And if people were focused a lot more on those things in the media, I think that his numbers would be a lot higher.
(END VIDEO CLIP)
TAPPER: What do you think, Maggie?
MAGGIE HABERMAN, CNN POLITICAL ANALYST: I mean, I think this is a version of what we hear from the president himself through his Twitter feed over the course of the year.
This is what he viewed the job as being when he became president -- remember, he has no previous electoral experience of his own -- was that he would do something, make a deal or sign legislation or have some accomplishment and then he'd get praise, because he believes that that is what the media is supposed to do.
The concept of what the White House press corps does is pretty foreign to this president. He has not really tried to understand what the role is of the press here.
I understand this is how they view it, but the reality is that this president's rhetoric is extremely divisive. He has done all kinds of things that have helped him get to the position where he is in terms of his own approval ratings.
Look, this, however, if you were in favor of this tax bill, which as we know a majority of Americans are not, but if you were in favor of it, this is a real accomplishment. It is certainly his first legislative victory this year. I understand why they want to celebrate it.
But, again, I think that there is a substantial argument to be made from its critics about why this could be an albatross for Republicans in the 2018 midterms. And that's something the president will have to own, too.
TAPPER: And, Doug, you know better than anyone, presidents always complain about their media coverage. Even somebody like John F. Kennedy, who got fairly glowing media coverage comparatively, complained that his coverage wasn't very positive.
What do you think of Sarah Sanders blaming it on the media?
BRINKLEY: Well, it's absurd.
I mean, Kennedy did complain in his first year about the media, but he had a 77 percent approval rating.
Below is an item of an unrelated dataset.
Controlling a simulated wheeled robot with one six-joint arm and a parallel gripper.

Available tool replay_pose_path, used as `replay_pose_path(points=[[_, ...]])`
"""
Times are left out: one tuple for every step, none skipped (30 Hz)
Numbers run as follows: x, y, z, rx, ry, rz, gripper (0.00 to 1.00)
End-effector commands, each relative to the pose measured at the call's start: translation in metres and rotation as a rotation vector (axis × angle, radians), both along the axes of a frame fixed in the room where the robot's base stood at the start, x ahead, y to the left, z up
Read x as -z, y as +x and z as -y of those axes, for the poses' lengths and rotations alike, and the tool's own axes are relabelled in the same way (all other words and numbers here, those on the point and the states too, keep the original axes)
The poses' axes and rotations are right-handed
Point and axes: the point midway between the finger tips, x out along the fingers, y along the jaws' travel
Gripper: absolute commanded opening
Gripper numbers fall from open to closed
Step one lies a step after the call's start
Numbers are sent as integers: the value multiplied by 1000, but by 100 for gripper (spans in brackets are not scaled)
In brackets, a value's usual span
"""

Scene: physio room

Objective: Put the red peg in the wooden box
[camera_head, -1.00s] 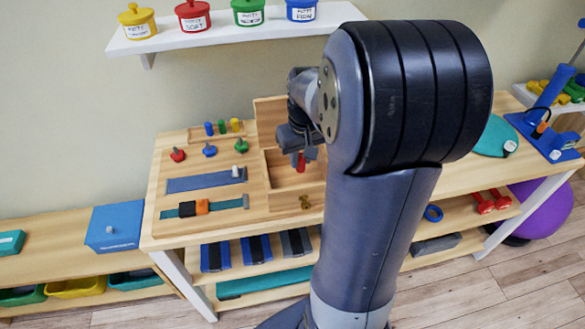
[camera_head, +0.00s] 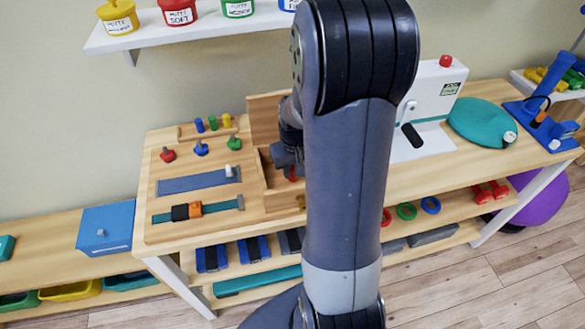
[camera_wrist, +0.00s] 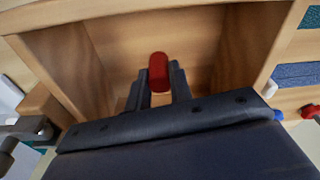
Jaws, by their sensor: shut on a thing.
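The wooden box (camera_head: 266,189) stands at the right end of the peg board, with its lid (camera_head: 264,124) open and upright behind it. The red peg (camera_head: 291,174) is held upright by my gripper (camera_head: 288,164) over or inside the box. In the wrist view the red peg (camera_wrist: 158,68) sits between the two dark fingers of my gripper (camera_wrist: 159,84), with box walls (camera_wrist: 68,62) on both sides. I cannot tell whether the peg touches the box floor. My arm hides the right part of the box in the head view.
The wooden board (camera_head: 160,229) holds small knobs, a blue strip (camera_head: 198,182) and a strap (camera_head: 188,212). A white device (camera_head: 430,100) and a teal cushion (camera_head: 482,122) stand right of my arm. A shelf with tubs (camera_head: 180,12) hangs above.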

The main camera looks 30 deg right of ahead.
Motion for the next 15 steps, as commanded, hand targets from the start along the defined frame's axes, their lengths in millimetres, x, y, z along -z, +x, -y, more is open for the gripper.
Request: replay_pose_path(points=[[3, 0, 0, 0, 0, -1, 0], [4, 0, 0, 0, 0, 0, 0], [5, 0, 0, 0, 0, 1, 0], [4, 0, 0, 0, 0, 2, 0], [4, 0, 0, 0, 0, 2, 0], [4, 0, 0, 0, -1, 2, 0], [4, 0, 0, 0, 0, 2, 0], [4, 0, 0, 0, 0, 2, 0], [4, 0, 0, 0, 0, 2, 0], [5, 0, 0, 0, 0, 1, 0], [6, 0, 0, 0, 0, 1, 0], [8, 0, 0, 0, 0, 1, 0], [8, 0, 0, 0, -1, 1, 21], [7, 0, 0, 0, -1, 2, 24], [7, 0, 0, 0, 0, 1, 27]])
Donald Trump, at 35 percent after the end of his first year, means two-thirds of the American people think he's doing a terrible job.
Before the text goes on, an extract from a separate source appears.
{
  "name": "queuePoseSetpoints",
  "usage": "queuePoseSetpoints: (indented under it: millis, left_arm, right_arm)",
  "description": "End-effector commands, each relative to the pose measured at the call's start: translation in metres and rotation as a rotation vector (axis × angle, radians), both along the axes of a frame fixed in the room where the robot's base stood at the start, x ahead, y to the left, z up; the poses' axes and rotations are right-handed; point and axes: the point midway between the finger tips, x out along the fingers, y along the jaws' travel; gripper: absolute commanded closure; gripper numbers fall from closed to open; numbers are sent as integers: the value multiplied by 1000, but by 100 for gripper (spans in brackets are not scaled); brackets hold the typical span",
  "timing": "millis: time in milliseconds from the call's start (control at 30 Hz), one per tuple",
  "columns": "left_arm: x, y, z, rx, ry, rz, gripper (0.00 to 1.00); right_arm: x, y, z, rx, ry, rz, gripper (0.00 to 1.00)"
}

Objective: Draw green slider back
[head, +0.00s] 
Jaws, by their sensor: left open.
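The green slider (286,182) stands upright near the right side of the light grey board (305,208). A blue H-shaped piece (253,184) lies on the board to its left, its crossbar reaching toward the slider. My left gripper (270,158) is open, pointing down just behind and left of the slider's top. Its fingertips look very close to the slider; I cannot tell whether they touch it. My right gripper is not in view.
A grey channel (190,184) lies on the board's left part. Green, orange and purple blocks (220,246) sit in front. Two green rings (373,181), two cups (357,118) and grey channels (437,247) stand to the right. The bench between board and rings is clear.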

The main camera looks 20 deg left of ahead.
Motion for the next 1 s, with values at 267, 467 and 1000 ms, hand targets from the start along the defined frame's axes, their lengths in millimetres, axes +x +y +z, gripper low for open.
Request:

Scapegoating the press happens. Richard Nixon tried it in his first year. He unleashed Vice President Spiro Agnew to rip into reporters, attack people like Walter Cronkite. And it failed on Nixon. Of course, Agnew gets driven out of office, meaning it's not a good strategy.
The great presidents learn to live with the press and even like them. Reagan, who many liberal reporters didn't like, the press ended up personally liking him. And so they were able to tolerate him.
What he's doing by demonizing the press is Nixonian, and it doesn't really score real well in the history books.
TAPPER: The big question right now about -- not the big question, but a big question, Maggie, about this tax bill is how much will it benefit President Trump personally.
TAPPER: Sarah Sanders said it could actually cost President Trump a lot on the personal side, although she acknowledged he could benefit on the corporate side.
"Forbes" took a look and estimated that President Trump might benefit on the business side actually to the tune of $11 million, based on the most recent tax return from 2005. What do you think?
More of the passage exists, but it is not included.